An announcement pierces across the 1MC Ships loudspeaker, “Man Overboard! Man Overboard!” It’s 11:30PM, December 22nd, 1990. I am in the Red Sea “Toto Station” onboard the USS Saratoga, an aircraft carrier. The ship just anchored for port call in Haifa Israel several hours earlier. I stayed aboard as my buddies went ashore that night. I was tired from the rigorous flight operations from the previous nights. So as they went ashore, I stayed behind and hit the rack for some shut eye. At approximately 11:30PM, I am awakened by the announcement screaming out, “Man Overboard! Man Overboard!” “All crew and officers muster in the hanger for roll call!”I get dressed and report for roll call. After roll call, I can hear jets flying overhead and helicopters. It’s December and the night air is frigidly chilly. I can feel it in my bones! I gather my foul weather jacket and dash rapidly to the flight deck to get a better view of the events.
The night sky is dark. The shore is dotted with sparkling lights off in the distance. Israeli jets are flying overhead and the ocean surface was dotted with flares shot from Israeli jets into the choppy, icy waters that separated the ship from land. The ship anchored 1.5 miles from shore and ferry boats carried the crew from ship to shore and back. This is how we are transported during port call because many ports in the Medditeranean are not equipped to handle ships the size of aircraft carriers.
As jets streaked through the midnight sky, I could feel the cold chill in the night sky chilling my bones through my foul weather jacket. There was a light foggy mist and the smell of salt was in the air. The situation seemed desperate. Soon word spread that one of the ferry boats returning from shore suddenly sank which was fully loaded with seamen! I was astonished at the news and immediately had concern for my buddies that had gone ashore several hours earlier.

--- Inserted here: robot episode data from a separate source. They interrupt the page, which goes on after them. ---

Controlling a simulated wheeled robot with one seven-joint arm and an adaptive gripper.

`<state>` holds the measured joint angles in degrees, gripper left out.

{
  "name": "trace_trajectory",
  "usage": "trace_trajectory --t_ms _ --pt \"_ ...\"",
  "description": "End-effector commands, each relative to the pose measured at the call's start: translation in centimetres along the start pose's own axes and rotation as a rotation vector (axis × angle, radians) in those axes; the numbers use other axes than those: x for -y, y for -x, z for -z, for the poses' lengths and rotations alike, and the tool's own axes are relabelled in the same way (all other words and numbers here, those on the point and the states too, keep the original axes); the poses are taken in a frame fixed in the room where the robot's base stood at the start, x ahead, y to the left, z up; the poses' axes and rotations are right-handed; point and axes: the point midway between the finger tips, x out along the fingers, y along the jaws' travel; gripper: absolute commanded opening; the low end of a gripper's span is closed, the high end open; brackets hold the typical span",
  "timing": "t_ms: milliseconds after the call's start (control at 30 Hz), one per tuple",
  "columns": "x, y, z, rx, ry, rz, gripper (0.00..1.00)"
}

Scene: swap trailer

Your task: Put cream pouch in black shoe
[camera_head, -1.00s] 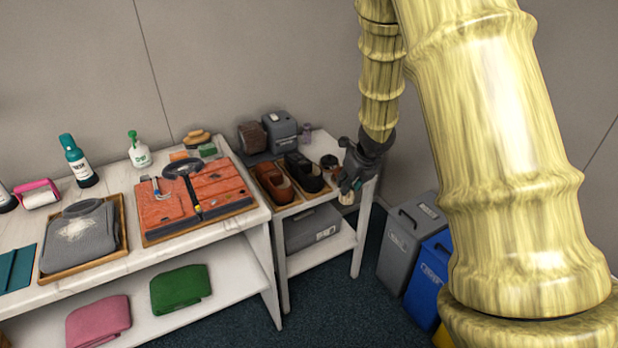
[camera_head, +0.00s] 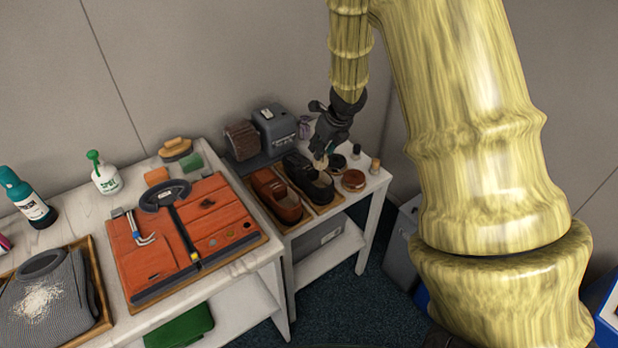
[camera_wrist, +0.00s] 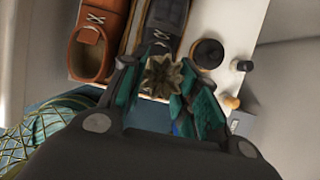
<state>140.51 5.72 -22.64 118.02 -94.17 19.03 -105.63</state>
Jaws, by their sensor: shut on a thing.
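My gripper (camera_head: 326,152) is shut on a small cream pouch (camera_head: 321,163), which hangs below the fingertips. In the wrist view the pouch (camera_wrist: 162,78) shows its gathered, frilled top between the teal fingers of my gripper (camera_wrist: 158,92). The black shoe (camera_head: 316,187) stands on a wooden tray on the small white table. The pouch is over or close to the shoe's opening; I cannot tell whether it touches. In the wrist view the black shoe (camera_wrist: 165,18) is beyond the pouch, partly hidden by it and the fingers.
A brown shoe (camera_head: 275,192) stands left of the black shoe. Round tins (camera_head: 353,180) and small bottles (camera_head: 375,165) are to its right. A grey box (camera_head: 275,130) and a brown brush block (camera_head: 241,138) are behind. A larger table with an orange mat (camera_head: 215,215) is left.

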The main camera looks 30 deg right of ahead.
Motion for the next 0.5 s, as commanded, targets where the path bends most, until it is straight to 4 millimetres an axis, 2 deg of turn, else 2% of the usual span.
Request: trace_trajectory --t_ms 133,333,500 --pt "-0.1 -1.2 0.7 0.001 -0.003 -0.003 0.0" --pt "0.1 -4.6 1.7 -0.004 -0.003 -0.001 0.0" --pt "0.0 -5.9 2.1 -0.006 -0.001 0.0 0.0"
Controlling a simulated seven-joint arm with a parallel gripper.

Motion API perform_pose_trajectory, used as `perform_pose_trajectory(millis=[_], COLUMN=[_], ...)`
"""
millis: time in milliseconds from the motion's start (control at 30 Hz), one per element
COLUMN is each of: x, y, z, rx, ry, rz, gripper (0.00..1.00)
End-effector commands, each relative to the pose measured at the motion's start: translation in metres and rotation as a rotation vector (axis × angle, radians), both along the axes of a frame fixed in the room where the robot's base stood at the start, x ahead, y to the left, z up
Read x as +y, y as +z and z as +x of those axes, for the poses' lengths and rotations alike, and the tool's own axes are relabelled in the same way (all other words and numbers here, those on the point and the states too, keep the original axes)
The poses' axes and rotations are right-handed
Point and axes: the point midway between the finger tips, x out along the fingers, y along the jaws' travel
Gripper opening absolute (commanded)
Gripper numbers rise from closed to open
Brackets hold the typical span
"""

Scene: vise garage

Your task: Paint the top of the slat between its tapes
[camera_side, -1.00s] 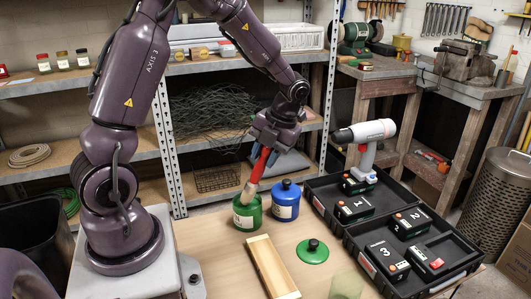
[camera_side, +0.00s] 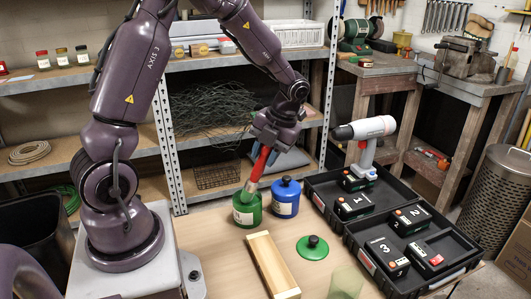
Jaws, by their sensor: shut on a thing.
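My gripper (camera_side: 270,140) is shut on the red handle of a paintbrush (camera_side: 258,163). The brush tilts down to the left, and its bristle end is at the mouth of the open green paint can (camera_side: 247,211); the can hides its tip or the rim meets it, I cannot tell how deep. The wooden slat (camera_side: 272,265) lies on the table in front of the can, with paler bands at its far and near ends that look like tapes. Its top between them is bare wood colour. The green lid (camera_side: 312,247) lies on the table to the right.
A closed blue can (camera_side: 286,198) stands just right of the green can. A black case (camera_side: 345,215) with numbered battery packs and a drill (camera_side: 366,135) fills the right. A translucent greenish object (camera_side: 346,283) stands at the front edge. The table left of the slat is clear.

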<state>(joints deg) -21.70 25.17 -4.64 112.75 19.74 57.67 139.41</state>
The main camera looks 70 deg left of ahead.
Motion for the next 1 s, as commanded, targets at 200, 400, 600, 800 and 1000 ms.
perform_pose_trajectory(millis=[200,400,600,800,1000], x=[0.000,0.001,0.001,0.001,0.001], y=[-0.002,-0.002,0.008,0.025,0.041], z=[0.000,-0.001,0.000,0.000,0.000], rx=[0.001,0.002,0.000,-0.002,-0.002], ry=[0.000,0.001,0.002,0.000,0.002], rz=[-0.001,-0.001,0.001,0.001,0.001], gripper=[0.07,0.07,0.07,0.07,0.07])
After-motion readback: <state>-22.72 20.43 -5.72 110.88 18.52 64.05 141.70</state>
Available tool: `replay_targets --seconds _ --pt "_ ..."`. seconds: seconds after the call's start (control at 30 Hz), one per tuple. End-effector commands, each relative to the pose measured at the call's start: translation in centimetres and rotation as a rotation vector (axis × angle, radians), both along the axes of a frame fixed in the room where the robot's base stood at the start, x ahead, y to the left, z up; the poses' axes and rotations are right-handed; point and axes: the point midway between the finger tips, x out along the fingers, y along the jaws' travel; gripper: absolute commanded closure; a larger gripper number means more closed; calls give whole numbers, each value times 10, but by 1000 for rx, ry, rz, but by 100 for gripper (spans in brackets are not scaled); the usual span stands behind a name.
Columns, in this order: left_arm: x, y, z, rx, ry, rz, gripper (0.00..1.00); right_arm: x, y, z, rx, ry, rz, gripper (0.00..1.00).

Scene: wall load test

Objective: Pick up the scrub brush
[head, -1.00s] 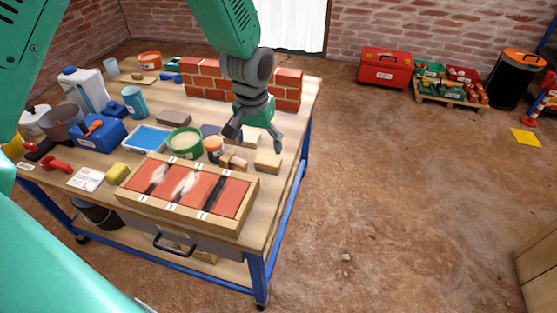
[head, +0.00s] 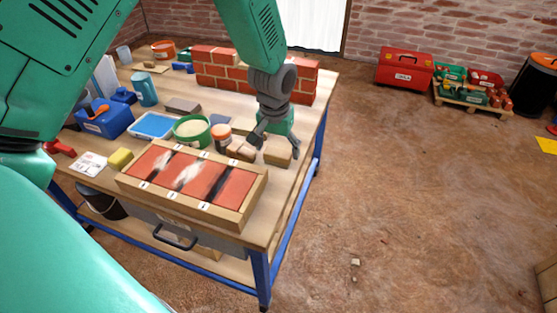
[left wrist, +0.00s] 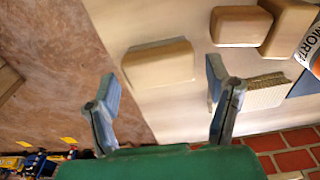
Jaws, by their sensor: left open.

The next day, I awakened to an eery silence that was equally chilly as the temperatures in the icy waters surrounding the ship. It was 2 days before Christmas and we were in the holy lands. This silence was different! I could hear myself breathing. This was unusual because as the ship was made entirely of metal, the mere action of walking generates sound; the sound of seamen’s boondockers clacking against the metal deck is not easily silenced. I revisited the flight deck but this time I was greeted by the sightings of body bags lined up across the flight deck. As I looked up, I saw a gurney at the bottom of a rope dangling approximately 100ft below a helicopter. They were plucking the bodies out of the water. The gurneys were black and zipped shut but it was easy to see they were occupied with dead sailors. 23 sailors died that night. Men some of which I knew and worked shoulder to shoulder with during combat. They will be missed but never forgotten.
I often find myself often thinking about how I possibly avoided death that day. You see, my buddies that went ashore that night were next in line to board the ill fated ferry. They missed boarding the ferry by only a few people. Knowing how tired I was, we probably would have returned early and boarded that ill fated ferry. The thought stays with me till this very day and will for a long time to come.